The XP-80 is 32 feet, 911/16 inches (9.9997 meters) long with a wingspan of 37 feet, ⅞-inch (11.2998 meters) and overall height of 10 feet, 21/16 inches (3.1004 meters). It had a Basic Weight for Flight Test of 6,418.5 pounds (2,911.4 kilograms) and Gross Weight (as actually weighed prior to test flight) of 8,859.5 pounds (4,018.6 kilograms).
The Halford H.1B Goblin used a single-stage centrifugal-flow compressor, sixteen combustion chambers, and single-stage axial-flow turbine. It had a straight-through configuration rather than the reverse-flow of the Whittle turbojet from which it was derived. The H.1B produced 2,460 pounds of thrust (10.94 kilonewtons) at 9,500 r.p.m., and 3,000 pounds (13.34 kilonewtons) at 10,500 r.p.m. The Goblin weighed approximately 1,300 pounds (590 kilograms).
The XP-80 has a maximum speed of 502 miles per hour (808 kilometers per hour) at 20,480 feet (6,242 meters) and a rate of climb of 3,000 feet per minute (15.24 meters per second). The service ceiling is 41,000 feet (12,497 meters).
Unusual for a prototype, the XP-80 was armed. Six air-cooled Browning AN-M2 .50-caliber machine guns were placed in the nose.
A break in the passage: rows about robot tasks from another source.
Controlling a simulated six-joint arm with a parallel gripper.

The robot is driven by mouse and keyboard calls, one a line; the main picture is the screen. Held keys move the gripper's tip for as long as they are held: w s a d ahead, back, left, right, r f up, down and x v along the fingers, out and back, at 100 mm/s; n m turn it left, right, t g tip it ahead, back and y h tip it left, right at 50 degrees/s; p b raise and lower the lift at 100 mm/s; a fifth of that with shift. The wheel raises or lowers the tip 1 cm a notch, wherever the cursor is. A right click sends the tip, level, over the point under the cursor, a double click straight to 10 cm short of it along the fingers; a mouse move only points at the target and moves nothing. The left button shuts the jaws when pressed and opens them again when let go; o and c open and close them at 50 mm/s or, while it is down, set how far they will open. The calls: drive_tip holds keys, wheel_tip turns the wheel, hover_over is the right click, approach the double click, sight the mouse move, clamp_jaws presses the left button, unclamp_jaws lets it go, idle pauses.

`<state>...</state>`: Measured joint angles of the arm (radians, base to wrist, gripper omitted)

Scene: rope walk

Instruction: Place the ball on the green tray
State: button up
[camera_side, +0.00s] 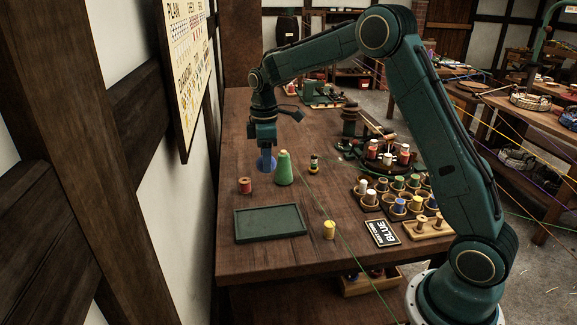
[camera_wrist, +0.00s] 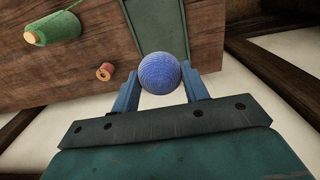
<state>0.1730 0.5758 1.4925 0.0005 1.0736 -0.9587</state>
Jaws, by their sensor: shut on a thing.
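The blue ball (camera_wrist: 160,73) is held between the two fingers of my gripper (camera_wrist: 161,84) in the wrist view. In the side view my gripper (camera_side: 266,158) points down with the ball (camera_side: 273,165) at its fingertips, near the table's left side. The green tray (camera_side: 270,222) is empty and lies on the table nearer the camera than the gripper. Part of the tray also shows beyond the ball in the wrist view (camera_wrist: 158,27). How high the ball is above the table is hard to tell.
A yellow spool (camera_side: 329,230) stands right of the tray. A rack of spools (camera_side: 396,196) and a BLUE sign (camera_side: 382,233) are farther right. The wall runs close along the left.

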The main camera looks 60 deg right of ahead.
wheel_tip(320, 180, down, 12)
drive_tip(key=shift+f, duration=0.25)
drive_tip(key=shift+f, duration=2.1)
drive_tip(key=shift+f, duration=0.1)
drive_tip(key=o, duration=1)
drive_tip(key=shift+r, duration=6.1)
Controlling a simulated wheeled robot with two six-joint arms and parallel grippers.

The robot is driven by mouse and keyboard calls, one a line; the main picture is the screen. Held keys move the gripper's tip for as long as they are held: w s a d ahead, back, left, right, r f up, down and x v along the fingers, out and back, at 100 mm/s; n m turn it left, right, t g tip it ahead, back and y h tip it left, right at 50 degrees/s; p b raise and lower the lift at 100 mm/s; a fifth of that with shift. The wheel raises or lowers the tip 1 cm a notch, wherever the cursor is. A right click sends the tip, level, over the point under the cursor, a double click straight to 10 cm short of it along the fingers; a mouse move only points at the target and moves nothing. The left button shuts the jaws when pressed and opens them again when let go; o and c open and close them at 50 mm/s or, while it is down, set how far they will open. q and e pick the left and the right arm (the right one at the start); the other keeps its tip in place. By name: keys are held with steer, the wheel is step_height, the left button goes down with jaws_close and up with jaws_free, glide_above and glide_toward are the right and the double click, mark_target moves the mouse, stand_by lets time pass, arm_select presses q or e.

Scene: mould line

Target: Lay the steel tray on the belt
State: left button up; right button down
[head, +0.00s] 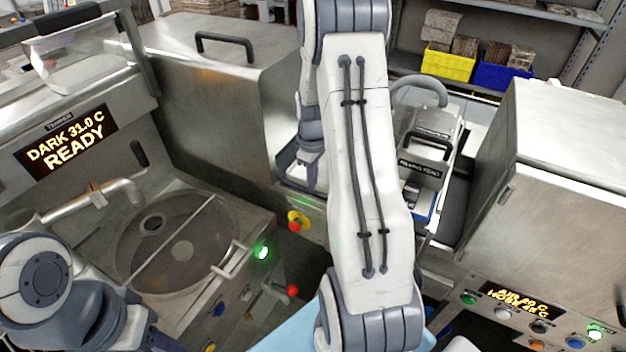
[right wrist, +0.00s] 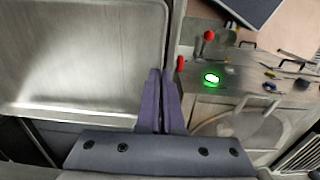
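The steel tray (right wrist: 80,55) fills the left of the right wrist view, a flat plate with a raised rim and rounded corners. My right gripper (right wrist: 161,75) is at the tray's right-hand rim, with its purple fingers close together, one on each side of the rim. It looks shut on that rim; the tips partly hide the contact. In the head view my right gripper (head: 311,180) points down beside the big steel housing, and my forearm hides most of the tray. The dark belt (head: 456,200) shows right of the arm. Only my left arm's joints show, not its gripper.
A tempering machine (head: 180,245) with a round bowl stands at left. A steel housing (head: 215,60) with a black handle is behind it. A filling unit (head: 428,150) stands over the line, and a steel cabinet (head: 570,175) bounds the belt on the right. Yellow (head: 447,65) and blue (head: 500,76) bins are behind.

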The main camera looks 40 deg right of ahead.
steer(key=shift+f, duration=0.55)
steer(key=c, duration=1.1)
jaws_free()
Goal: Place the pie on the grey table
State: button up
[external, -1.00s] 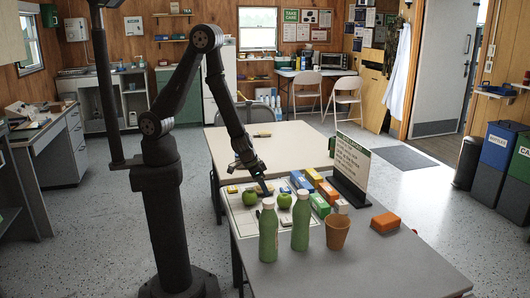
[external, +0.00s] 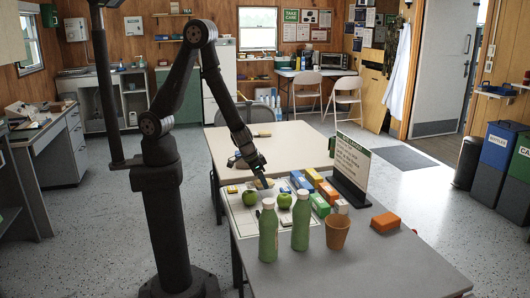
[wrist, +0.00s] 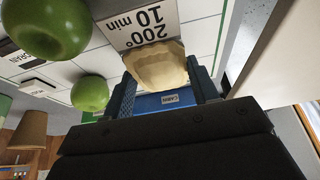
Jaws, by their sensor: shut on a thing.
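The pie (wrist: 155,66) is pale and crusty and sits between my gripper's two blue fingers (wrist: 163,85) in the wrist view. My gripper (external: 262,181) is shut on it. In the external view the pie (external: 264,184) is a small pale shape at the gripper's tip, just above the white chart at the far end of the grey table (external: 390,260). The gap between pie and chart is hard to judge. The gripper hides part of the pie.
Two green apples (external: 284,200) lie on the white chart (external: 240,218). Two green bottles (external: 268,235), a brown cup (external: 337,232), several coloured boxes (external: 319,203), a sign (external: 351,165) and an orange block (external: 385,222) also stand there. The near right tabletop is clear. A beige table (external: 285,140) is behind.

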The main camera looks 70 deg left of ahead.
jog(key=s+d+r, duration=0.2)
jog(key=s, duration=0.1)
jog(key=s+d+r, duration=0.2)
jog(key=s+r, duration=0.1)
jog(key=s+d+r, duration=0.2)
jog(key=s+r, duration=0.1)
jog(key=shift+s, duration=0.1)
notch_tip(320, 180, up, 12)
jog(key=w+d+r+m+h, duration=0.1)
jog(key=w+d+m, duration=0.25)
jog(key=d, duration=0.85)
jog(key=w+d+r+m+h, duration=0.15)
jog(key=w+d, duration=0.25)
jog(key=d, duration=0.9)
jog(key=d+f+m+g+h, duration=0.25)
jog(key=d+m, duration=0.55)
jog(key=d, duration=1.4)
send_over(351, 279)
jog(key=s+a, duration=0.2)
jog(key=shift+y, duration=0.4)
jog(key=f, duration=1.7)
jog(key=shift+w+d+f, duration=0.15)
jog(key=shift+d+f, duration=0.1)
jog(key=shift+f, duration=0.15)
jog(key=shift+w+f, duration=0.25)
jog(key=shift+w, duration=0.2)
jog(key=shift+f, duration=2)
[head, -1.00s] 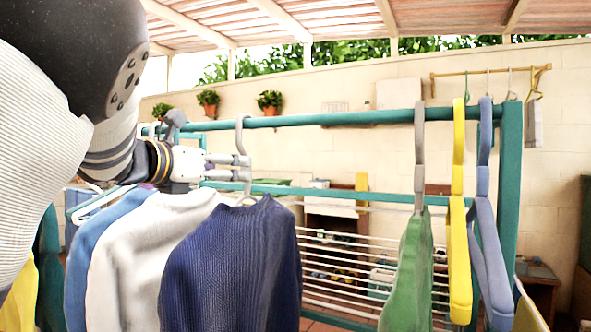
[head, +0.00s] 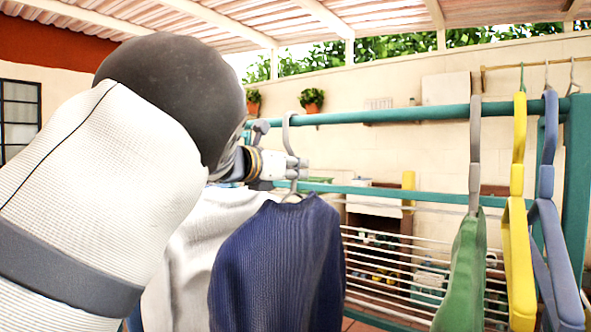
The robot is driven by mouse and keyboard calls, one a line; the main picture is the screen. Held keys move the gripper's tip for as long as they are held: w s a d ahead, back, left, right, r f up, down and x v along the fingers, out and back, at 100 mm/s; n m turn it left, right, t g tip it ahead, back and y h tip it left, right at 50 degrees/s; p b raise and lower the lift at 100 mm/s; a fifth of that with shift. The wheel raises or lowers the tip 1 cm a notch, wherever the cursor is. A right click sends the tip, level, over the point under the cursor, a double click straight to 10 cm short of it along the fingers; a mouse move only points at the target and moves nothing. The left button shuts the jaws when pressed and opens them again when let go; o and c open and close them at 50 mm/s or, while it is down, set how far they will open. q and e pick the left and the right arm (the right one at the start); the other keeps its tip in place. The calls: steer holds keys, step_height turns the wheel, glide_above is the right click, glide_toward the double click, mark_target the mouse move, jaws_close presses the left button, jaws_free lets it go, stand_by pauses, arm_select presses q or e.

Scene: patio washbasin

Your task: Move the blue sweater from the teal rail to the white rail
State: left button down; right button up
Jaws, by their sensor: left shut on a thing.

The maximum ammunition capacity for the prototype was 200 rounds per gun.
The Halford engine was unreliable and Lockheed recommended redesigning the the fighter around the larger, more powerful General Electric I-40 (produced by GE and Allison as the J33 turbojet). The proposal was accepted and following prototypes were built as the XP-80A.
Lockheed built 1,715 P-80s for the U.S. Air Force and U.S. Navy. They entered combat during the Korean War in 1950. A two-seat trainer version was even more numerous: the famous T-33A Shooting Star.
Lockheed XP-80 Shooting Star 44-83020 was used as a test aircraft and jet trainer for several years. In 1949, it was donated to the Smithsonian Institution. 44-83020 is on display at the Jet Aviation exhibit of the National Air and Space Museum. It was restored beginning in 1976, and over the next two years nearly 5,000 man-hours of work were needed to complete the restoration.